On a fateful day in 2012, somewhere on Salt Spring Island, a set of bad decisions ended up changing many people’s lives for the worst and ending one. Calder McCormick and Ryan Plambeck, then 17 and 18 years old respectively, left a house party in an advanced state of intoxication due to alcohol and marijuana, got in a car that was not theirs and crashed shortly after.
McCormick survived but suffered brain trauma which left him unable to pursue further education or even ride a bicycle, while Ryan Plambeck died at the scene of the crash. He was behind the wheel but did not have a valid driver’s license. Heartbreaking and yet preventable.
McCormick is suing the two parents who hosted the party on their property, for negligence. The ongoing lawsuit which is set to wrap up this week or the next, can set a precedent for any parent who will allow underage drinking in their home. The parents were in the home during the party, did not provide drinks but allowed guests to bring their own, and reinforced their no drinking and driving policy by taking drivers’ keys away and asking them to arrange rides home once the party was over. Could they have done more to prevent the tragedy that unfolded that night and has since continued to affect the lives of so many people?
Where does personal responsibility come in though? Should we, as a society, encourage people to consider their choices before tragedies happen rather than find someone afterwards to pay for what often looks like avoidable consequences.
A second story speaks to the same. In 2016, Jason Apps, then 20 years old, was snowboarding at Grouse Mountain. He attempted a difficult jump, fell the wrong way and became quadriplegic. Tragic and yet preventable. A B.C. Court of Appeal decision is now allowing Apps to sue the mountain resort for negligence.
Aside from the obvious, sad truth, that no amount of money can fix much at this point, aside from providing extra financial help for Apps, the question we need to ask once again is: what about personal responsibility?
What about that moment in time when we make the decision to do or not do something?

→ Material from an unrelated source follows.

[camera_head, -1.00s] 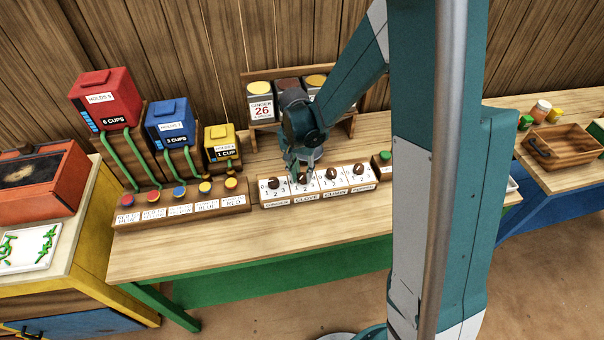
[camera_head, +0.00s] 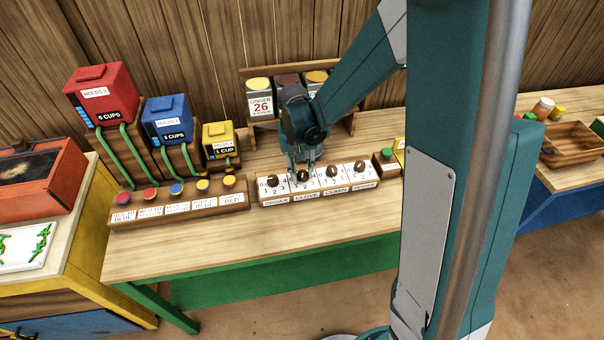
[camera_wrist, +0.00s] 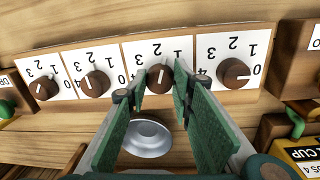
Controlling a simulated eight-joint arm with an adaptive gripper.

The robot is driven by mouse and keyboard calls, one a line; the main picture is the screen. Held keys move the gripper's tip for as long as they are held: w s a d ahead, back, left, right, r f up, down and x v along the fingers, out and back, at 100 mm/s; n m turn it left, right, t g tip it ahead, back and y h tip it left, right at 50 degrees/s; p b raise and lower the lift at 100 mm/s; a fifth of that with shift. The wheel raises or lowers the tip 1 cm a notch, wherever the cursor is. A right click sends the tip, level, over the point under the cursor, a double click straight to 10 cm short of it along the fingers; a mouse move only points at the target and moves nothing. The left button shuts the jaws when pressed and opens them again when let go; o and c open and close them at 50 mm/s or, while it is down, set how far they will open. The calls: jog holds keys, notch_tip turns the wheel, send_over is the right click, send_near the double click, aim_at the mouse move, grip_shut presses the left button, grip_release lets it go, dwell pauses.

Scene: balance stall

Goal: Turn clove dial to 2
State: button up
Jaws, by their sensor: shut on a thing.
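The clove dial (camera_wrist: 157,76) is a round brown knob with a white mark, on a white numbered plate. In the wrist view its mark points up, roughly toward the 2. My gripper (camera_wrist: 155,90) straddles this knob and is shut on it, a green finger on each side. In the head view my gripper (camera_head: 304,177) reaches down onto the CLOVE plate (camera_head: 306,187), second from the left, and mostly hides the knob.
The ginger dial (camera_head: 273,181) is close on the left, the cumin dial (camera_head: 331,171) on the right, and another dial (camera_head: 360,167) beyond. A rack of spice tins (camera_head: 260,105) stands behind. Coloured buttons (camera_head: 176,189) lie left. The table front (camera_head: 250,235) is clear.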

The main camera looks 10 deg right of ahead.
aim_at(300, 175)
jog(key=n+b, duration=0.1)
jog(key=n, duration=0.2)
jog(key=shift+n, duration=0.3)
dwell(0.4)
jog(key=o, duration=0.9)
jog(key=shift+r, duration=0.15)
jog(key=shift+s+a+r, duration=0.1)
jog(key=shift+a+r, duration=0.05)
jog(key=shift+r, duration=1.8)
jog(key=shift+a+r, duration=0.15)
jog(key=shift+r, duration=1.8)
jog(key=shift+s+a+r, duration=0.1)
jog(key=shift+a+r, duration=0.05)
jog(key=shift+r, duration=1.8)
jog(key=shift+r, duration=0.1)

Plus, there’s never just one person affected by bad decision.
And what about the people who are affected by someone’s bad decision simply by being somewhere at the wrong time?
Story number three speaks to that. In January 2018, Matthew Brown, a former Calgary Mount Royal University student and hockey captain, consumed enough hallucinogenic mushrooms to get into a state of ‘extreme intoxication and non-insane automatism.’ That comes to approximately 4 grams by the way.

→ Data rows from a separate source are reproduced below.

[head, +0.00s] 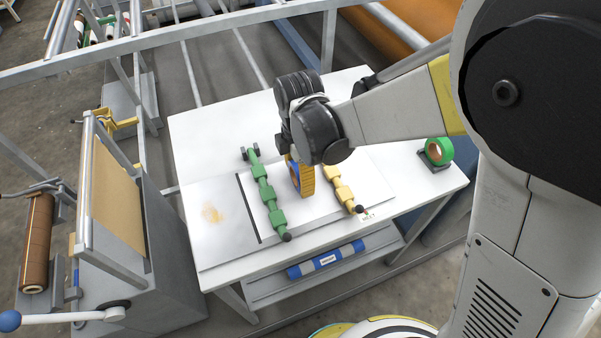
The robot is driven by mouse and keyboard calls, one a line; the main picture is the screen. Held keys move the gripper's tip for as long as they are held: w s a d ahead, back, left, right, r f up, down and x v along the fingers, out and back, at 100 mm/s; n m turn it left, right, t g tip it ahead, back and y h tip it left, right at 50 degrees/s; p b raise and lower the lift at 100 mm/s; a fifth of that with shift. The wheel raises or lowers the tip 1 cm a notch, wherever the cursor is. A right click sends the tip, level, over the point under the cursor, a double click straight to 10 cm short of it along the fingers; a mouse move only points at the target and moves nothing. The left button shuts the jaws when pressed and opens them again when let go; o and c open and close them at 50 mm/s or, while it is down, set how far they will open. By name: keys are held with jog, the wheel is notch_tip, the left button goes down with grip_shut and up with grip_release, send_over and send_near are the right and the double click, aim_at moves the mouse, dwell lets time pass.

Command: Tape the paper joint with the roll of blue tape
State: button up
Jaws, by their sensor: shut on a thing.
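My gripper (289,150) points down over the white table and is shut on a yellow-orange roll (306,181). A little blue shows on the roll's left face, and the gripper hides its upper part. The roll stands on edge over the white sheet (288,212). I cannot tell whether it touches the sheet. A dark straight line (246,208) runs along the sheet's left side, just left of a green segmented bar (268,196). A yellow segmented bar (342,190) lies to the right of the roll.
A green tape roll (438,151) stands in a dark holder at the table's right edge. A blue and white tube (326,259) lies on the shelf below. The table's back left (215,135) is clear.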

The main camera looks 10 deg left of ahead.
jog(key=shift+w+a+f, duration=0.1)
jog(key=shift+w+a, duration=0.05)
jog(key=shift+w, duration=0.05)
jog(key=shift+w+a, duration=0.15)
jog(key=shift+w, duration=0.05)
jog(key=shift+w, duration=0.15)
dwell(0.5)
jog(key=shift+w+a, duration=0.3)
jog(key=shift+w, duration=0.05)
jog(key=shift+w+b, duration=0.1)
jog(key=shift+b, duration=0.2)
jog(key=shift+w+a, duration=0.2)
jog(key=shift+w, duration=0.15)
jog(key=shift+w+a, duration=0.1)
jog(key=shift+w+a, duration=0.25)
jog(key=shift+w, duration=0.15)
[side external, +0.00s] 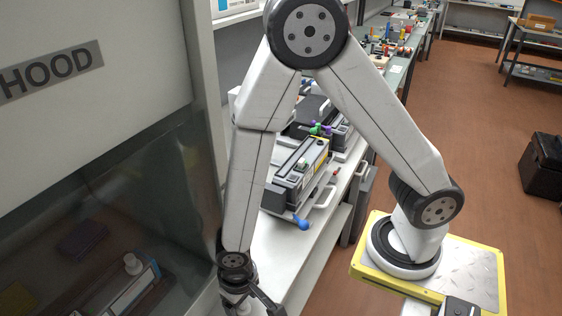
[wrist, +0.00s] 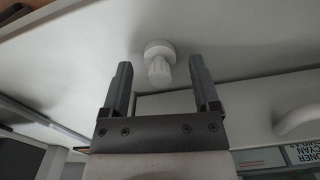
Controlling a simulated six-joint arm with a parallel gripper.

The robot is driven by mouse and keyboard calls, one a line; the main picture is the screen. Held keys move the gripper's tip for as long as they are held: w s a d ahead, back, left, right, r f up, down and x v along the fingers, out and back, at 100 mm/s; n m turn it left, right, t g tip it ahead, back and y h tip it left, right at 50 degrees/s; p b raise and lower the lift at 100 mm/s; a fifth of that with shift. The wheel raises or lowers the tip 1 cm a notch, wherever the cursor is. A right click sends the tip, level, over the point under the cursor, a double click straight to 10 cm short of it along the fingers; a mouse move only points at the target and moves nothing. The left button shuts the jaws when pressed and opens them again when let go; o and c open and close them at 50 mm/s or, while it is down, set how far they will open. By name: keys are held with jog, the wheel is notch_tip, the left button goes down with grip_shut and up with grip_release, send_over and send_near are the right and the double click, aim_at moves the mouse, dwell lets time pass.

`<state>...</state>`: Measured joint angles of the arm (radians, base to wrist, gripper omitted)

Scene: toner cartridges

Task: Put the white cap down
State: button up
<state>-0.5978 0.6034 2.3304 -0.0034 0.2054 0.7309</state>
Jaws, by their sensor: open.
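The white cap (wrist: 158,62) shows in the wrist view on a pale surface, with a wide round end and a narrower ribbed end. It lies just beyond and between the fingertips of my gripper (wrist: 161,68), with a gap visible on both sides. My gripper is open and holds nothing. In the side view my gripper (side external: 252,303) is low at the bottom edge, partly cut off, and the cap by it cannot be made out.
A grey cartridge device (side external: 297,172) with a blue knob (side external: 301,223) stands on the white bench (side external: 275,250). The dark hood glass (side external: 110,215) is close on the left. In the wrist view a white handle (wrist: 297,120) and a cyan toner label (wrist: 303,152) are at right.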

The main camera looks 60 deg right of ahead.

He stripped naked, ran outside and broke into the home of Janet Hamnett, a MRU professor. Brown beat her up savagely, then ran away and broke into a second home where he was eventually apprehended by the police.
Earlier this month a judge acquitted Brown. What about the victim? Ms. Hamnett was left with pain, permanent disability and anxiety. What happened to her was someone else’s decision, and a horrible one at that. She could have not prevented that, but Brown could have. No one contests that he is a good person and was at the time too. However, in a situation like the one he found himself in, almost killing an innocent person, one needs to consider the decision that led him there. Does that count?

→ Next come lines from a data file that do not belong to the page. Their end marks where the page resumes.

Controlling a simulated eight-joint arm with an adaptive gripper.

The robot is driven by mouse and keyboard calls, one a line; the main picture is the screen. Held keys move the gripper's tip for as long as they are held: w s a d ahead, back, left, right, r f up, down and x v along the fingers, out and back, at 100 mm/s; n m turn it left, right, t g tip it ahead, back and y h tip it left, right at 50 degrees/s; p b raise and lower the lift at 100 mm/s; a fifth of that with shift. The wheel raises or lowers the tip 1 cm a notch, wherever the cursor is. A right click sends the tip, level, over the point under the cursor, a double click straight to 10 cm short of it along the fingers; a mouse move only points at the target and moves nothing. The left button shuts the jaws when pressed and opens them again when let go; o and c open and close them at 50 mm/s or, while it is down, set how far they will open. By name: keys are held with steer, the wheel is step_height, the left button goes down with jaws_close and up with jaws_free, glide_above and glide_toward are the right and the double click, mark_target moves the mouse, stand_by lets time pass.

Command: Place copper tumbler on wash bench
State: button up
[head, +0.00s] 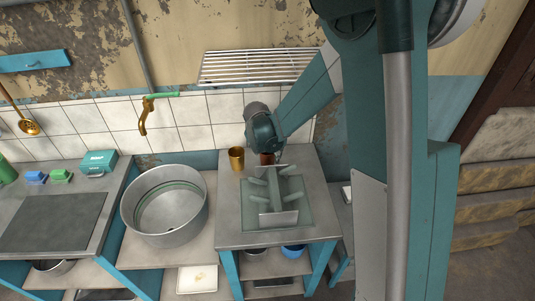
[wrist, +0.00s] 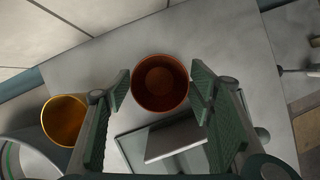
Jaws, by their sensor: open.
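The copper tumbler (wrist: 160,82), reddish brown, stands upright on the grey metal top of the right bench (head: 229,222). In the wrist view it sits between the two fingers of my gripper (wrist: 160,88), which is open with a gap on each side. In the head view only a small part of the tumbler (head: 267,158) shows below my gripper. The bench to its left, with a large round metal basin (head: 140,222), looks like the wash bench (head: 191,262).
A gold tumbler (head: 237,158) stands just left of the copper one. A rack with grey pegs (head: 276,193) stands in front of it on the same top. A brass tap (head: 145,115) hangs above the basin. The wash bench has bare strips around the basin.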

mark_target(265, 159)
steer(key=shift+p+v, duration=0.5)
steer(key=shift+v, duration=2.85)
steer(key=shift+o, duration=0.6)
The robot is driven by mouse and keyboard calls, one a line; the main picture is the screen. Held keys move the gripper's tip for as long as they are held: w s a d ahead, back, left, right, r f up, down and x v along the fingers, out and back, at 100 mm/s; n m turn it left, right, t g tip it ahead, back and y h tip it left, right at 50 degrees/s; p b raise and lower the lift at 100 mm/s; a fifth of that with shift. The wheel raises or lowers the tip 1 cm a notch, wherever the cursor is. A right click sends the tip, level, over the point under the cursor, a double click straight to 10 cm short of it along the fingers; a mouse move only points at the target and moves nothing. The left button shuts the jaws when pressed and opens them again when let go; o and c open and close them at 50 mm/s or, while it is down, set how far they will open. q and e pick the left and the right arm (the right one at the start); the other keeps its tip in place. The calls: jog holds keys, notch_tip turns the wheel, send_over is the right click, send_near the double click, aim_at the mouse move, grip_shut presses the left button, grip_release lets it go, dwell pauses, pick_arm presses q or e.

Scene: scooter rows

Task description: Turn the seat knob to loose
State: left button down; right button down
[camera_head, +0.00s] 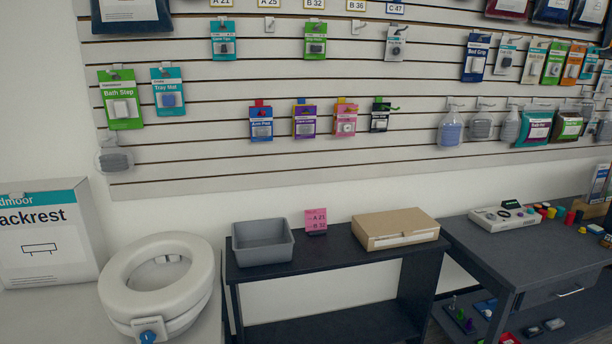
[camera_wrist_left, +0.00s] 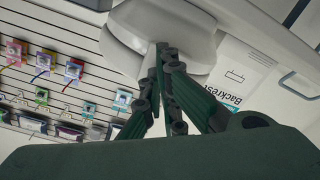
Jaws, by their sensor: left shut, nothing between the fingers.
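A white raised toilet seat (camera_head: 160,280) sits on a pale surface at the lower left of the head view. Its blue seat knob (camera_head: 149,335) is on a white mount at the seat's front, near the bottom edge; its exact setting is too small to read. In the left wrist view, my left gripper (camera_wrist_left: 164,50) is shut and empty, its dark green fingers meeting at the tips. The tips overlap the white seat (camera_wrist_left: 128,32) in that view; I cannot tell whether they touch it. The knob does not show there. My right gripper is not in view.
A Backrest box (camera_head: 42,238) stands left of the seat. To the right, a dark shelf table (camera_head: 335,248) holds a grey bin (camera_head: 262,243), a pink note (camera_head: 315,220) and a cardboard box (camera_head: 396,228). A slatted wall (camera_head: 350,80) with hanging packages is behind.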

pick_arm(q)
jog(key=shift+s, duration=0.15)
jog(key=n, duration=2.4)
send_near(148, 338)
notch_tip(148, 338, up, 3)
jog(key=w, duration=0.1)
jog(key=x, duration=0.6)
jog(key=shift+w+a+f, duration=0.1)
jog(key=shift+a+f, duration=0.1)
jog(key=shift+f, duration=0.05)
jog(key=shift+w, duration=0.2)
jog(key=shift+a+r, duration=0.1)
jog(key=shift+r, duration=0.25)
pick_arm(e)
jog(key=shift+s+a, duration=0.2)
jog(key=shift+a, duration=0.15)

Does this set a precedent for people who make the decision to use drugs or alcohol to the point of extreme intoxication and then commit atrocious acts that hurt or even kill people? Someone is left with a bill to pay, and that someone is often the victim. No matter how heartfelt the apologies, they are just that. Words.
Hence the big question: where does personal responsibility begin and where does it end, and where should the law intervene to make it right; or absolve; or punish?
It would be too simplistic to conclude that it is mostly young people lacking the sense of responsibility that adults have. That are plenty of stories, unfortunately so, of older adults whose acts point to the opposite. So while age can play a role, and it does so in many cases, the ultimate question remains, age notwithstanding: how much do we believe in personal responsibility and how much are we each reinforcing that in our daily lives, or the lives of our children?
How willing are we as individuals, to admit the consequences of our actions and, when the lives of others have been affected, take the steps to address that. And no, this is not about punishment but about preventing other similar situations from happening.
Allowing precedents that reduce or wipe away personal responsibility when tragedies happen is in no one’s interest. As a society, we are better when we consider personal responsibility an essential value. After all, if that is not in place, what is left? Tragedies for one, and lives changed for the worst in most cases.